* [Request]:
Your copy should be exact, beginning at the line containing "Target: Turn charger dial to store" and ending at the line containing "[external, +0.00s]", with both lines kept and every picture dropped.

○ ○ ○ ○ ○

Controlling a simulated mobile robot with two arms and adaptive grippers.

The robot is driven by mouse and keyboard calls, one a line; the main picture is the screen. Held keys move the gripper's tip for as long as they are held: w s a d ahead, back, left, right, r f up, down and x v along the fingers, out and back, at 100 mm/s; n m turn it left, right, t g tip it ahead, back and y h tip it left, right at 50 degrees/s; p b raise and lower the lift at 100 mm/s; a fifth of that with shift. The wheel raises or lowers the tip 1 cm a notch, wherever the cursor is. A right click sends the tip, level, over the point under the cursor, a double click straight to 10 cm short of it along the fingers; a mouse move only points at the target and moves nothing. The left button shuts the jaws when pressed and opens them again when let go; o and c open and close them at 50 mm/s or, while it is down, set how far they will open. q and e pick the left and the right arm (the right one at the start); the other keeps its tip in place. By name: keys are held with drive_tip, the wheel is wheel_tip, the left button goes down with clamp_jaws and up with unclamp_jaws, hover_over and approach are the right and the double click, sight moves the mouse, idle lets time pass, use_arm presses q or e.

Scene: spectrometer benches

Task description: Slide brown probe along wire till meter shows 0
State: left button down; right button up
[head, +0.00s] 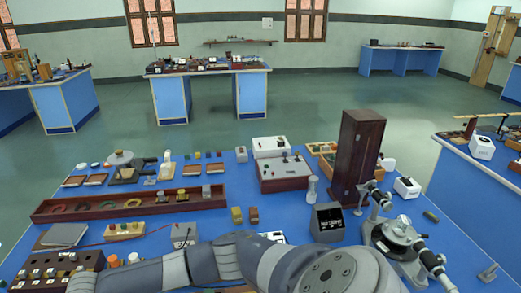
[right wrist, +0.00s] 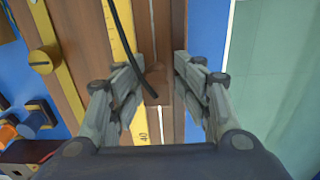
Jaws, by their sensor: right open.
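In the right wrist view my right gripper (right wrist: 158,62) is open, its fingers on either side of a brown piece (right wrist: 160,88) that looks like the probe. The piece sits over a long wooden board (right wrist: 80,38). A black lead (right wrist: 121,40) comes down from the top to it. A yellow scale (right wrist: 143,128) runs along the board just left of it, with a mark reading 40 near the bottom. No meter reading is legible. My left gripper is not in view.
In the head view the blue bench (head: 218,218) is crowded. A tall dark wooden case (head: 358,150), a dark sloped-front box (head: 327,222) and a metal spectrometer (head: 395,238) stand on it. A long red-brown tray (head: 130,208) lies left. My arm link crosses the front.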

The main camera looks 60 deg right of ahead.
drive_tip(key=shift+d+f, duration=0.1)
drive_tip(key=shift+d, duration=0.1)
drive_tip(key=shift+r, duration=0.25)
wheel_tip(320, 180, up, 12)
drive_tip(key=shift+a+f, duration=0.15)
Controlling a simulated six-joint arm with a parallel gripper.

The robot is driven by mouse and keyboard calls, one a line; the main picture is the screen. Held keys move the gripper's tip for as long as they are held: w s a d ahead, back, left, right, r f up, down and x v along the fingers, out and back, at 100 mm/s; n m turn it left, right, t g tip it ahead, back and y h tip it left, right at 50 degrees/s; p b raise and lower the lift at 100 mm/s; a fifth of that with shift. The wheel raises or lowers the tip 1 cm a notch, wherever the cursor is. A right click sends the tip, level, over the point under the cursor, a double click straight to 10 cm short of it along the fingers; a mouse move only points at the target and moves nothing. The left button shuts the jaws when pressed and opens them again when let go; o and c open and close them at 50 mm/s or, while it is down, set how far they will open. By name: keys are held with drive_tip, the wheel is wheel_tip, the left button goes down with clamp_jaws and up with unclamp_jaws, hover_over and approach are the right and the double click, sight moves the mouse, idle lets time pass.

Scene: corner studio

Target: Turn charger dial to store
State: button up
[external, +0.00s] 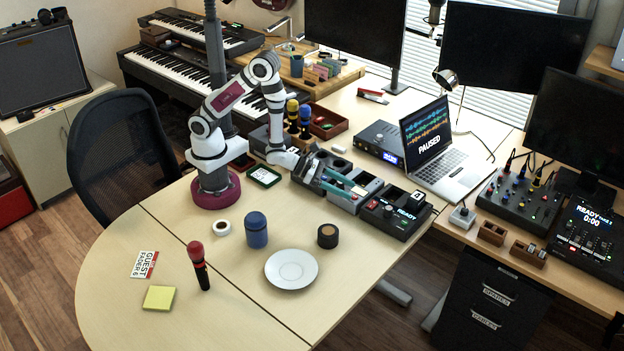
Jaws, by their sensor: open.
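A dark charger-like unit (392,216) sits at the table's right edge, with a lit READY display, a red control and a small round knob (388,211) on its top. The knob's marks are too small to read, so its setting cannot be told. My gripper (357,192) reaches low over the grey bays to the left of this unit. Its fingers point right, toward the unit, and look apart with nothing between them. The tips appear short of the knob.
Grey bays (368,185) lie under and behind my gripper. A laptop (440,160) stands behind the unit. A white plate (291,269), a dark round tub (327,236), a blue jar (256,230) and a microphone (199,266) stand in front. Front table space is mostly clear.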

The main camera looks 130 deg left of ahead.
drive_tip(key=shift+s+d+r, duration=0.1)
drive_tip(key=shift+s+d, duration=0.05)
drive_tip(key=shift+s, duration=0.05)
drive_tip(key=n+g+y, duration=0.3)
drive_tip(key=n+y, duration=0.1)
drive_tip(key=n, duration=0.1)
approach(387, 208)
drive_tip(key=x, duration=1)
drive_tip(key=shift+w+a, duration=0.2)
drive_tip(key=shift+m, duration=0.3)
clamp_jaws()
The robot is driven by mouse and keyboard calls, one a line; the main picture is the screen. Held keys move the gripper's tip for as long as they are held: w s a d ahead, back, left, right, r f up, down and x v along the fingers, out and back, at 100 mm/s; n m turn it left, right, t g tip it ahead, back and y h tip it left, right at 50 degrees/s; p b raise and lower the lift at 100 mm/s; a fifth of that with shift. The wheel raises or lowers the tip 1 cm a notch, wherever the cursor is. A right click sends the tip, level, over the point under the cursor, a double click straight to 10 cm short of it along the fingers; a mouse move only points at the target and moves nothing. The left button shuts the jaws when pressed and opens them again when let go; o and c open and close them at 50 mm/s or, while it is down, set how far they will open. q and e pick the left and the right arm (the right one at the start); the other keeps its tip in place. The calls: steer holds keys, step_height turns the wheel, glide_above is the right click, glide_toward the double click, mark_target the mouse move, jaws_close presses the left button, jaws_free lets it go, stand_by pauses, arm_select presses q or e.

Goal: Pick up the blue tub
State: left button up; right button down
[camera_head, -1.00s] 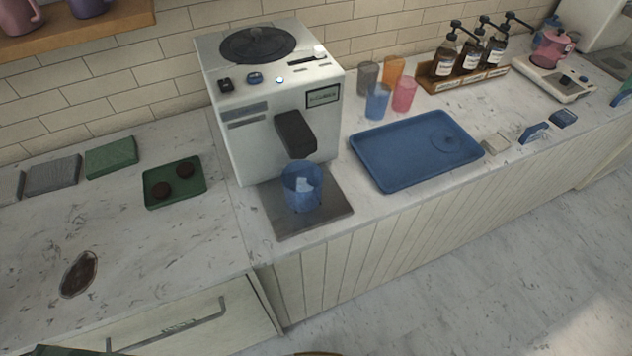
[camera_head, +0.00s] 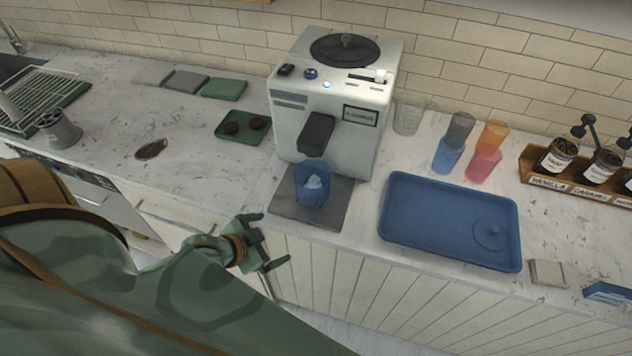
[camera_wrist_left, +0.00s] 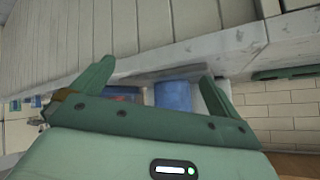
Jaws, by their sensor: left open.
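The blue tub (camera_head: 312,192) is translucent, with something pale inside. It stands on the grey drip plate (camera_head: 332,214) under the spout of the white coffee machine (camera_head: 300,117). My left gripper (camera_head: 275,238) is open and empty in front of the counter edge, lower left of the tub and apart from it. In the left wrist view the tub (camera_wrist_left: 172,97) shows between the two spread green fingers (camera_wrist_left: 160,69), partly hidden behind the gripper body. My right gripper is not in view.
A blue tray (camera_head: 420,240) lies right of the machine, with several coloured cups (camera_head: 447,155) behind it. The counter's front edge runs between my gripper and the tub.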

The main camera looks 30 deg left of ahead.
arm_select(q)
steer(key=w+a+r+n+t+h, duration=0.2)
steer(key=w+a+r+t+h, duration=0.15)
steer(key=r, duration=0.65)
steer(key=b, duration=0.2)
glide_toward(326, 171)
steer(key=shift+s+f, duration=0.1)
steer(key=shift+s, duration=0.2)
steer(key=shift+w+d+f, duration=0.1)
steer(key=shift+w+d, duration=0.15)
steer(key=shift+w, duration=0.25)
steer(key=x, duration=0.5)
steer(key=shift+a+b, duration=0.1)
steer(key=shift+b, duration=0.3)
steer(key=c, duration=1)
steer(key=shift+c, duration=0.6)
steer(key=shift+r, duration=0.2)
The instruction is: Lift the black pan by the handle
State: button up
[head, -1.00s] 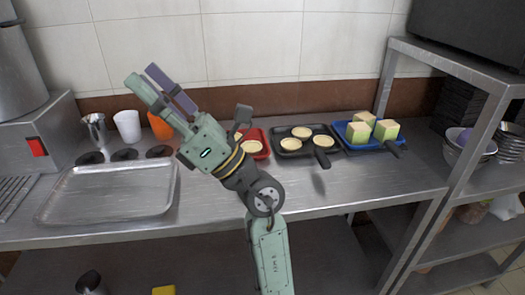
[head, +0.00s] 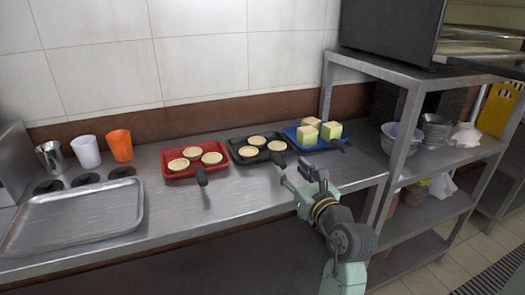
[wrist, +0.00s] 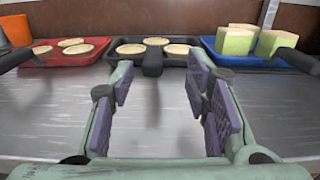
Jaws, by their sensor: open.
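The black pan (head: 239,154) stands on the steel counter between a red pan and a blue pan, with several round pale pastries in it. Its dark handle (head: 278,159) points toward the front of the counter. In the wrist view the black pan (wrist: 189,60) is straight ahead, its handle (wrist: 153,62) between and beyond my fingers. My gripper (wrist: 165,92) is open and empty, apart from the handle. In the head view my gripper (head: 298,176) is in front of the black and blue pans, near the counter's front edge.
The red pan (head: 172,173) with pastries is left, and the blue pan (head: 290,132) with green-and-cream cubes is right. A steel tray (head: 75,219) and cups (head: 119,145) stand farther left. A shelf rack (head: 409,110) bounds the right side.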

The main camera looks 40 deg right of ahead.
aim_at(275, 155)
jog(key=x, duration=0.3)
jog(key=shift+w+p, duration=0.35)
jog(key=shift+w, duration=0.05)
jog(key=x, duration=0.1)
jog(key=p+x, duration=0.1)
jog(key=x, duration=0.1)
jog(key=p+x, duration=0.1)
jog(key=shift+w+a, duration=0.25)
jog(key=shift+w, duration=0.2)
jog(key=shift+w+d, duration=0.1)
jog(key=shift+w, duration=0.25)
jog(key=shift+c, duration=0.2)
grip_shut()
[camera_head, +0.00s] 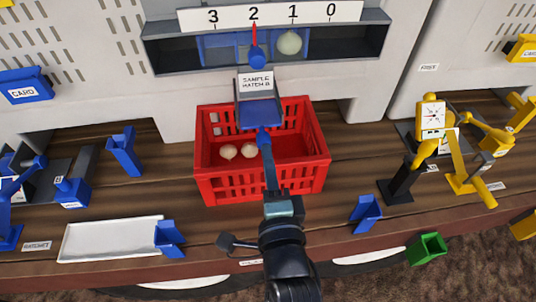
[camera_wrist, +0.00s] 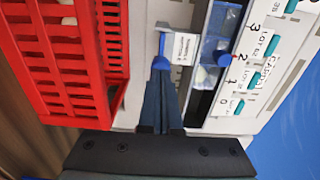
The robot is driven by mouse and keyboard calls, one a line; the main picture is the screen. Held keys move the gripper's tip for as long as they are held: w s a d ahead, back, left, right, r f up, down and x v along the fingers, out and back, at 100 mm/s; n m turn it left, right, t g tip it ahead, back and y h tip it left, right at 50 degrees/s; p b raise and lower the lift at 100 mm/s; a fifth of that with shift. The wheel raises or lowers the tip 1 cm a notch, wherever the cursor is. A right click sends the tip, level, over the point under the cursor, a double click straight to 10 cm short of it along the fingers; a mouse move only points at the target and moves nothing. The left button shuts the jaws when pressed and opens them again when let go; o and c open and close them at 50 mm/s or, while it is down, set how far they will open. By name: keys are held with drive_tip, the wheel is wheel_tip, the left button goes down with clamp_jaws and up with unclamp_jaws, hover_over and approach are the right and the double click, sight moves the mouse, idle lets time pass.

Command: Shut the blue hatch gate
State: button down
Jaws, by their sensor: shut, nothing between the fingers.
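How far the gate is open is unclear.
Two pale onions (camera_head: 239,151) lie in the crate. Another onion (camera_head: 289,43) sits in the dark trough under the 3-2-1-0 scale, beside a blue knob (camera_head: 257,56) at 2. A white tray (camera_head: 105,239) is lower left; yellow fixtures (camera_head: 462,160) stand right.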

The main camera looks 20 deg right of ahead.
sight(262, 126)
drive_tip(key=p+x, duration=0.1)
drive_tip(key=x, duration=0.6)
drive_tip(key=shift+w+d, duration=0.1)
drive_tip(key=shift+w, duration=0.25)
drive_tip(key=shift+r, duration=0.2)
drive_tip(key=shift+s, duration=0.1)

○ ○ ○ ○ ○

* [Result for this task]:
Target: Turn charger dial to store
State: button up
[external, +0.00s] 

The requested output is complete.